As I mentioned, while we were having the excellent conversation that sparked this post, we were all tasting fine whiskeys. My whiskey palate was clearly outclassed by everyone there, which only made the whiskeys more enjoyable to me. The alcohol certainly made my heart merry, but none of us were there to drink alcohol. We were there to drink whiskey. We don't drink wine or beer or scotch to get drunk. We drink because those things are delicious. Now, the alcohol is a big part of why these things are delicious. This is especially so with liquor. Although many things are done to liquors to make them delightful, without alcohol they would be nothing. I am willing to grant THC the same place when it comes to marijuana.
This is the second plain question: is marijuana delicious? Tobacco is. Perhaps pot is. I don't know.

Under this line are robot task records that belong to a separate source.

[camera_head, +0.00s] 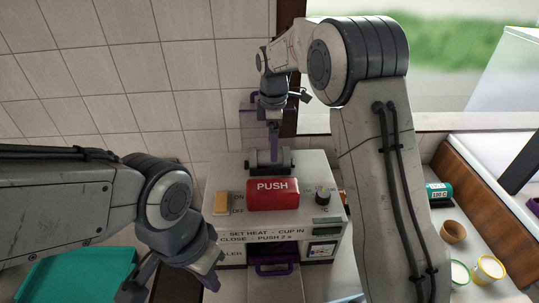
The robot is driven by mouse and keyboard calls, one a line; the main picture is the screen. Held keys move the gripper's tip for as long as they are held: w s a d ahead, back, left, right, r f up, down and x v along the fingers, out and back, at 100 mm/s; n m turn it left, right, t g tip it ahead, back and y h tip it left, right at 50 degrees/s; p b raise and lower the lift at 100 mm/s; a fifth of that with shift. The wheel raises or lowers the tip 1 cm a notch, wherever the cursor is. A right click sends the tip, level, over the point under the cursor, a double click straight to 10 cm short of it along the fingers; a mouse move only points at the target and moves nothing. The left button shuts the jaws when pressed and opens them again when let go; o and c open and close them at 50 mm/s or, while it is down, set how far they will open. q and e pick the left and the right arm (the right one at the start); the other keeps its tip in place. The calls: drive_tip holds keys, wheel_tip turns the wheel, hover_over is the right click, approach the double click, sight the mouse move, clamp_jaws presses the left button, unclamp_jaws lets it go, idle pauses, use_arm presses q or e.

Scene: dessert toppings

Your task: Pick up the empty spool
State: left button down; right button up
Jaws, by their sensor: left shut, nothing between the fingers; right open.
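A grey cylinder with darker ends, which looks like the spool (269,159), lies sideways on top of the white sealing machine (223,181), behind its red PUSH block. My right gripper (273,148) points down from above at the middle of this cylinder. Its fingers show nearly edge-on, and I cannot tell whether they straddle or touch the cylinder. It is open. My left gripper (136,288) is shut and empty at the lower left, in front of the machine's left side and partly cut off by the bottom edge.
The red PUSH block (272,194), an orange switch (221,202) and a dark knob (323,196) are on the machine. A teal tray (75,277) lies at lower left. A teal container (439,191), a brown cup (453,232) and a yellow-rimmed cup (488,270) stand at right.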

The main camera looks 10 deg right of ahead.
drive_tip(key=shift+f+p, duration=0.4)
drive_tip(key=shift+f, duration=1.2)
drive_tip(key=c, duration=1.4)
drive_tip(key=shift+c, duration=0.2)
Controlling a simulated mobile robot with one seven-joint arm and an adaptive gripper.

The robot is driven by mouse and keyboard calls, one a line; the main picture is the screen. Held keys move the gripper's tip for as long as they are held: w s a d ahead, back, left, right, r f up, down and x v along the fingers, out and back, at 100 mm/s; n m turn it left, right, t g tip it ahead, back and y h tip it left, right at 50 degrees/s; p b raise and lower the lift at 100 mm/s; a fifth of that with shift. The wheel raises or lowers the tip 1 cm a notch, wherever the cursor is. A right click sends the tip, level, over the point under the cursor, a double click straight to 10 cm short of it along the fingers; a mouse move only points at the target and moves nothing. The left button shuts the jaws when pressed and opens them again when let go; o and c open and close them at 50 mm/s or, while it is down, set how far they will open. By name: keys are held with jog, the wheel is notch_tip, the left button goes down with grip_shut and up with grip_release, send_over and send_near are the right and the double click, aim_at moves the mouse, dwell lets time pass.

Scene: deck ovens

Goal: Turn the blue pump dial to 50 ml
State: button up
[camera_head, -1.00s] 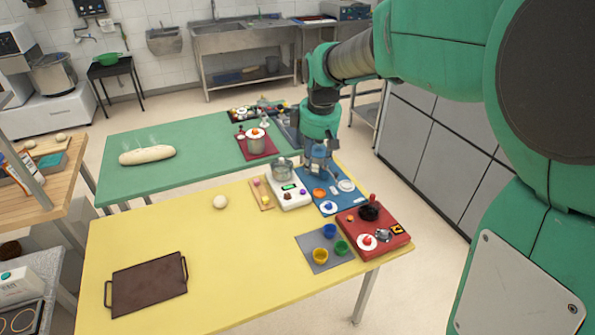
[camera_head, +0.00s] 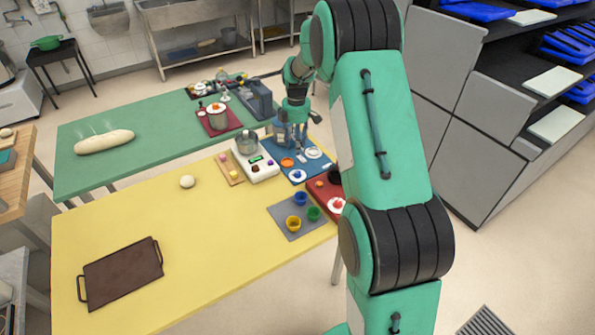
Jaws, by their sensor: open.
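A white round dial with a blue middle (camera_head: 297,174) lies at the front of a blue board (camera_head: 325,167); I take it for the blue pump dial. Its marks are too small to read. An orange round piece (camera_head: 287,161) and a white disc (camera_head: 313,153) are on the same board. My gripper (camera_head: 290,143) is open and points down at the back of the board, behind the dial and apart from it. Its fingers are small and hard to separate from the gear behind.
A white scale (camera_head: 262,171) with a metal pot stands left of the board. A red board (camera_head: 318,203), partly hidden by my arm, and a grey mat (camera_head: 281,218) with coloured cups lie in front. A brown tray (camera_head: 122,273) lies on the yellow table (camera_head: 205,235), whose middle is clear.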

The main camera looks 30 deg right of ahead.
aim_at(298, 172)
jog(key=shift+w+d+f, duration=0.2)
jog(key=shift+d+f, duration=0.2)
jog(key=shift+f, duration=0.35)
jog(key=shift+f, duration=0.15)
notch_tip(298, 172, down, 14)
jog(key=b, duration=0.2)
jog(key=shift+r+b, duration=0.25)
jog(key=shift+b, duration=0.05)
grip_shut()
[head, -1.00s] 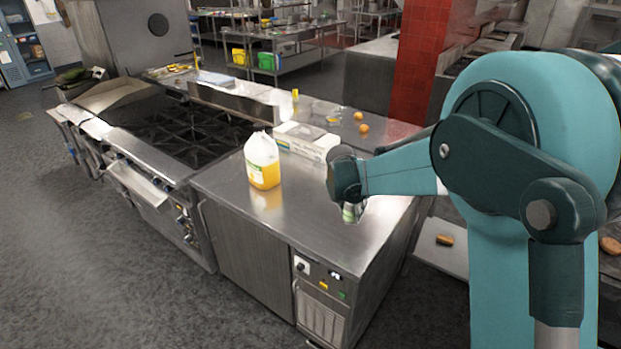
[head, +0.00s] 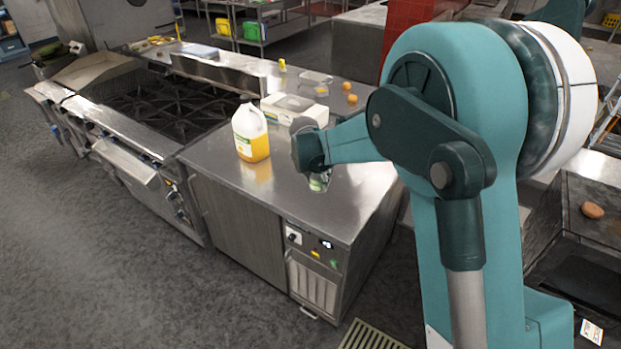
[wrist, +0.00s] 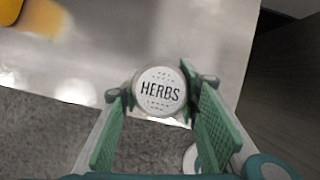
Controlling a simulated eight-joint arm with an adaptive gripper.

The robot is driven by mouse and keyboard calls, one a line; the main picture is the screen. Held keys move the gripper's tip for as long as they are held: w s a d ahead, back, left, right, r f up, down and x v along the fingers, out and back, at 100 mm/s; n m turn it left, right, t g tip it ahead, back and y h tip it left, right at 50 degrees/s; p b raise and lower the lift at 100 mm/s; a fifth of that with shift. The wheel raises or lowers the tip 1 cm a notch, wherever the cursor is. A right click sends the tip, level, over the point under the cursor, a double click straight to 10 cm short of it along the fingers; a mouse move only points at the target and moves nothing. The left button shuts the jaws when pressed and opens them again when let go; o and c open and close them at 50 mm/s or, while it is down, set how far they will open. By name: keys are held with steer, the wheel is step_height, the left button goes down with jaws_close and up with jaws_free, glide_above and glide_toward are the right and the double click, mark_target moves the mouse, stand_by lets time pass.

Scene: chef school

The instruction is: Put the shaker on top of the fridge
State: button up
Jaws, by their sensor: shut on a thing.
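The shaker (wrist: 158,90), with a round white lid reading HERBS, is between the two green finger pads of my gripper (wrist: 160,98) in the wrist view. My gripper is shut on it. In the head view my gripper (head: 318,181) points down over the right part of the steel top, and the shaker is mostly hidden there. The fridge (head: 262,208) appears to be the low steel unit with a control panel on its front. The wrist view shows the top's edge and floor close beside the shaker. I cannot tell whether the shaker touches the top.
A jug of yellow liquid (head: 251,134) stands on the steel top, left of my gripper. A white box (head: 294,108) lies behind it. A stove (head: 165,108) adjoins on the left. The front middle of the top is clear.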

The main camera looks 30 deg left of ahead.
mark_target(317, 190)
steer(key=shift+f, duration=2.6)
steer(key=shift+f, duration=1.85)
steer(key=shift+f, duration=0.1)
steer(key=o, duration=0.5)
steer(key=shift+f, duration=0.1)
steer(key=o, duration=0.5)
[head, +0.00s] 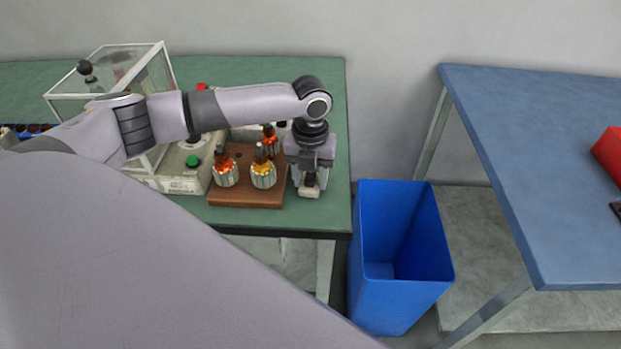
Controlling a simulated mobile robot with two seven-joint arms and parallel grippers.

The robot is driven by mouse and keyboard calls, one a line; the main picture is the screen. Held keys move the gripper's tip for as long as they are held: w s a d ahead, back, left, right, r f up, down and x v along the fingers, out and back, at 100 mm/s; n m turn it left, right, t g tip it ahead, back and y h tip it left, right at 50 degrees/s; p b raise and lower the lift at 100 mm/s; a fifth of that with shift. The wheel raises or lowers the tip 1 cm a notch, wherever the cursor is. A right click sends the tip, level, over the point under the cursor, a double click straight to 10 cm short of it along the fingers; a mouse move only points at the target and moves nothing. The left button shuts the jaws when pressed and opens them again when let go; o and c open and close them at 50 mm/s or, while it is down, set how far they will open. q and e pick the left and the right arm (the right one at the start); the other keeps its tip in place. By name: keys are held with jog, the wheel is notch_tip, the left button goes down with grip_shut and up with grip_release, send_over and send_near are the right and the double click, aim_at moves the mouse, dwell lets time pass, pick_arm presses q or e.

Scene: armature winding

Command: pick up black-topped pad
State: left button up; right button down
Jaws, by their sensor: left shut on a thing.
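The black-topped pad (309,191) is a small pale block with a dark top. It is at the right end of the green table, to the right of the brown wooden board. My left gripper (310,180) points down over it and is shut on it. The fingers hide part of the pad, and I cannot tell whether it touches the table. My right gripper is not in view.
Several wound armatures (263,173) stand on the wooden board (245,200) beside my left gripper. A machine with a clear guard (160,75) and green button is further left. A blue bin (400,300) stands between the green table (335,130) and a blue table (540,150).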

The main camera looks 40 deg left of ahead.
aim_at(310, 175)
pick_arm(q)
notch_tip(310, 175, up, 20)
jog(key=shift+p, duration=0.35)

It has been suggested to me that marijuana is not supposed to be as strong as it is, that the illegal market has led to the production of strains with exponentially higher levels of THC than pot would have had fifty or even twenty years ago. Would a Christian pot smoker enjoy different strains as a pipe smoker might enjoy virginias or balkans? Would a Christians pot smoker prefer a particular strain as a whiskey drinker might prefer an Islay? Would he sit on a front porch and discerningly comment on the excellencies of his smoke? And if he did so, would it be because of the THC, or because it is legitimately a delicious delight?
If the Christian's answer to these two questions is honestly "yes", then I believe he may and even should enjoy a smoke. But I'll ask that Christian to convince me. Because I am very skeptical. Is pot delicious?